[Objective] Identify and reproduce every line holding the string "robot".

[Supplied data]
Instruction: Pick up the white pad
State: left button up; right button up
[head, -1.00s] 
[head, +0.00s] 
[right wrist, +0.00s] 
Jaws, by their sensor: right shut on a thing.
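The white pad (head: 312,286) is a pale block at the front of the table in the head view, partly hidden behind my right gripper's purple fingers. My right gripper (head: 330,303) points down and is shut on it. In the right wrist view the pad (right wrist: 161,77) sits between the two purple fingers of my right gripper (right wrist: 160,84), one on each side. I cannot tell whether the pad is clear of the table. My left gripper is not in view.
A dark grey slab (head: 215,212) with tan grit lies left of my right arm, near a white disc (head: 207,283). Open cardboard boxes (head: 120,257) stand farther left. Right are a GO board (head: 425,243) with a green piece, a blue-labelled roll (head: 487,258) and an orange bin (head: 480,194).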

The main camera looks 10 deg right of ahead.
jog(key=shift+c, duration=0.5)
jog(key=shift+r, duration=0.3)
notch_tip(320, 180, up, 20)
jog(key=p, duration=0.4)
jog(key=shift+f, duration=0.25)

* * *

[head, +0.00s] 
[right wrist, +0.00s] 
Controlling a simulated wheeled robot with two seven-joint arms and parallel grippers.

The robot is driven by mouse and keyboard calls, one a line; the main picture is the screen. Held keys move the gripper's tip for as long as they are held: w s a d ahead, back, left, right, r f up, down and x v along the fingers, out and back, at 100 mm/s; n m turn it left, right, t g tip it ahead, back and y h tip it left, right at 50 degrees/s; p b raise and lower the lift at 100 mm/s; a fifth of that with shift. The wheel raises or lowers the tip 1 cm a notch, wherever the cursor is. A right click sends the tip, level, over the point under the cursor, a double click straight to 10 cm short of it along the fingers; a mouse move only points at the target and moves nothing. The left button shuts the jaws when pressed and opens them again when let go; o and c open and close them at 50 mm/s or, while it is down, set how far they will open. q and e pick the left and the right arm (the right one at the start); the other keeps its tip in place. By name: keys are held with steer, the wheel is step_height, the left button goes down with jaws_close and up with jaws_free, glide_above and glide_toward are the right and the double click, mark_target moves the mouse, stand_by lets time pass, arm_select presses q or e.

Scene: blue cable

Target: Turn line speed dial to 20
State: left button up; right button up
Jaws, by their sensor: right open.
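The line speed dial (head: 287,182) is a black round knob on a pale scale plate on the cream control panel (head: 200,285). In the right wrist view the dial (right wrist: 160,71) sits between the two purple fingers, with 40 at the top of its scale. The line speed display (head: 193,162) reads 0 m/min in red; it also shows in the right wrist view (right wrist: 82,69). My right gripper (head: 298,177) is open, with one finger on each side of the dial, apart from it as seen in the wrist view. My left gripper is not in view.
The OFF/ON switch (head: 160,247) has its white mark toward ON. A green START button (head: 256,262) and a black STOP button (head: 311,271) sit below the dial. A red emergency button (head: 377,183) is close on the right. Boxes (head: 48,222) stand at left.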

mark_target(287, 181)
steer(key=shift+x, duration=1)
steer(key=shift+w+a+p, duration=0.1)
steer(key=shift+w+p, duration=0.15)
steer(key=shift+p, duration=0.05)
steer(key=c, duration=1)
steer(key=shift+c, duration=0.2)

[Answer in full]
Controlling a simulated wheeled robot with two seven-joint arms and parallel grippers.
The robot is driven by mouse and keyboard calls, one a line; the main picture is the screen. Held keys move the gripper's tip for as long as they are held: w s a d ahead, back, left, right, r f up, down and x v along the fingers, out and back, at 100 mm/s; n m turn it left, right, t g tip it ahead, back and y h tip it left, right at 50 degrees/s; p b raise and lower the lift at 100 mm/s; a fifth of that with shift. The wheel raises or lowers the tip 1 cm a notch, wherever the cursor is. A right click sends the tip, level, over the point under the cursor, a double click straight to 10 cm short of it along the fingers; a mouse move only points at the target and moves nothing. The left button shuts the jaws when pressed and opens them again when let go; o and c open and close them at 50 mm/s or, while it is down, set how far they will open. q and e pick the left and the right arm (the right one at the start); the other keeps its tip in place. By name: keys are held with steer, the wheel is step_height, the left button goes down with jaws_close and up with jaws_free, glide_above and glide_toward are the right and the double click, mark_target moves the mouse, stand_by lets time pass, arm_select presses q or e.

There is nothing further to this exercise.